I must admit that my own taste inclines neither toward Wilderness World
nor spaceship Earth as exclusive categories. I actually spend far more
time defending wildness than “civilization”, because it is far more
threatened. I yearn for the re-appearance of Nature out of Culture — but
not for the eradication of all symbolic mediation. The word “choice” has
been so devalued lately. Let’s say I’d prefer a world of indeterminacy,
of rich ambiguity, of complex impurities. My critics, apparently, do
not. I find much to admire and desire in both their models, but can’t
for even a moment believe in either of them as totalities. Their
futurity or eschatology bores me, unless I can mix it into the stew of
the TAZ — or use it to magic the TAZ into active existence — to tease
the TAZ into action. The TAZ is “broad-minded” enough to entertain more
than two, or even six, impossible ideas “before breakfast”. The TAZ is
always “bigger” than the mere ideas which inspire it. Even at its
smallest and most intimate the TAZ englobes all “totalities”, and packs
them into the same kaleidoscope conceptual space, the “imaginal world”
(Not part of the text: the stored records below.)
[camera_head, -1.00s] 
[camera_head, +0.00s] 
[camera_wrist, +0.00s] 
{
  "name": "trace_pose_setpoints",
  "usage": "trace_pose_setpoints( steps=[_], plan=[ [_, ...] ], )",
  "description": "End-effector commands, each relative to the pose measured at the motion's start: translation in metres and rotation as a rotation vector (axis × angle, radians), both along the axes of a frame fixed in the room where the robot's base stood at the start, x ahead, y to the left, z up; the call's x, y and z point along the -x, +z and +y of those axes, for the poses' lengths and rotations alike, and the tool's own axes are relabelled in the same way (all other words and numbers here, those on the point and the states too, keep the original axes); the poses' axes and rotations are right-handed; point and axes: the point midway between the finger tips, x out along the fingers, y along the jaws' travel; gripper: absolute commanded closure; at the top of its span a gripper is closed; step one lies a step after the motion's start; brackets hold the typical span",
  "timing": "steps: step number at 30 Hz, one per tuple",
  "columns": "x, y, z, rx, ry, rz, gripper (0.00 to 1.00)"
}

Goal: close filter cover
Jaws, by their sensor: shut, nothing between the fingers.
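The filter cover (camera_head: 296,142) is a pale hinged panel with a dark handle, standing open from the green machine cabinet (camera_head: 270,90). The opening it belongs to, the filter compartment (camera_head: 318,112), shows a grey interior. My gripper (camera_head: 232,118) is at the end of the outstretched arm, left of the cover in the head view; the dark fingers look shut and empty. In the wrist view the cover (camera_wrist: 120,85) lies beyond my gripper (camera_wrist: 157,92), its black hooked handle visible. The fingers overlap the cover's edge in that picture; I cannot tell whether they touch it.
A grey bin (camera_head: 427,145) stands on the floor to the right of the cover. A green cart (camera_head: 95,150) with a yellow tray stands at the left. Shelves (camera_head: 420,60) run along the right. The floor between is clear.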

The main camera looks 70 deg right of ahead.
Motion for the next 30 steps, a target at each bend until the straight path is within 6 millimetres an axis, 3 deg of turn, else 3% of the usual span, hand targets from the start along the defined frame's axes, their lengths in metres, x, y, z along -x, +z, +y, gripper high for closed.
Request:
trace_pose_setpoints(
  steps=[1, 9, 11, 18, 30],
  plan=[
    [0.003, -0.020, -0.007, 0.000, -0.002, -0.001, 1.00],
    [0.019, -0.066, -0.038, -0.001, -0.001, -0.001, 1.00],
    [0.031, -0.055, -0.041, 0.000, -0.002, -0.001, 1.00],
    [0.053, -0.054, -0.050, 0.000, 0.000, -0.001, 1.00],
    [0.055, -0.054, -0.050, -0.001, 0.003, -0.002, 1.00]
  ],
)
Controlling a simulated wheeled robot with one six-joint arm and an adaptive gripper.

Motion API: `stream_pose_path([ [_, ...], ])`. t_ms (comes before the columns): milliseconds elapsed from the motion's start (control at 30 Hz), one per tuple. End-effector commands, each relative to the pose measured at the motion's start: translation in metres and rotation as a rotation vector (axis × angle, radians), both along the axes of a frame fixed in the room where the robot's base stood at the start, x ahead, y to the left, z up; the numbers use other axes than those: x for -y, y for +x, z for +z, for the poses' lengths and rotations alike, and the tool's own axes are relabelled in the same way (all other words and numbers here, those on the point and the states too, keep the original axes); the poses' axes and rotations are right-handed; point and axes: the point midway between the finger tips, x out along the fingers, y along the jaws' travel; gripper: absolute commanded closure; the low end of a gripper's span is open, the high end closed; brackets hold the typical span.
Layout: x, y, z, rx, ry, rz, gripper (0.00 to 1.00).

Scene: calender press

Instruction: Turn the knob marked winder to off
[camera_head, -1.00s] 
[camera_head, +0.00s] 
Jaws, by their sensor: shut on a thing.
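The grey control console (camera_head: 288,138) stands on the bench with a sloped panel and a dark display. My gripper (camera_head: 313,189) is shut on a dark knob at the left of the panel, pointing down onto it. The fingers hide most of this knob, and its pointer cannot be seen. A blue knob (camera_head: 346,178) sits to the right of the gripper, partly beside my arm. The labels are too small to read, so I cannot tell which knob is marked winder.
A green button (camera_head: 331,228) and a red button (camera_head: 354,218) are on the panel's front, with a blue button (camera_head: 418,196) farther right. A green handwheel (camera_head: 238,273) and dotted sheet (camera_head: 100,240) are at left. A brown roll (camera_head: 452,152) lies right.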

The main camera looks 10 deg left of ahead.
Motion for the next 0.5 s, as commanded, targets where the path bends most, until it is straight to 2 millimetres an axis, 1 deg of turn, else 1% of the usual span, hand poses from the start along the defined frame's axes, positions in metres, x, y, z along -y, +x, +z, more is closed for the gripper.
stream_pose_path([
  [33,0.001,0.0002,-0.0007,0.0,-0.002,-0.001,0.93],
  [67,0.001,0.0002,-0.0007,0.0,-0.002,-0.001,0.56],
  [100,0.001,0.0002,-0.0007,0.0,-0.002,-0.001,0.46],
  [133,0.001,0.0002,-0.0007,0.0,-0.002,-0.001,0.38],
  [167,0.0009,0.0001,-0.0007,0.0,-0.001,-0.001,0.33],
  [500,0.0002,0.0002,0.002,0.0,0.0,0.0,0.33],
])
which is always so closely related to the TAZ, and which burns with the
same fire. My brain may not be able to reconcile the wilderness and
cyberspace, but the TAZ can do so — in fact, has already done so. And
yet the TAZ is no totality, but merely a leaky sieve — which, in the
fairy tale, can carry milk or even become a boat. For the TAZ,
technology is like that paper fan in the Zen story, which first becomes
a “fan”, then a device for scooping cake, and finally a silent breeze.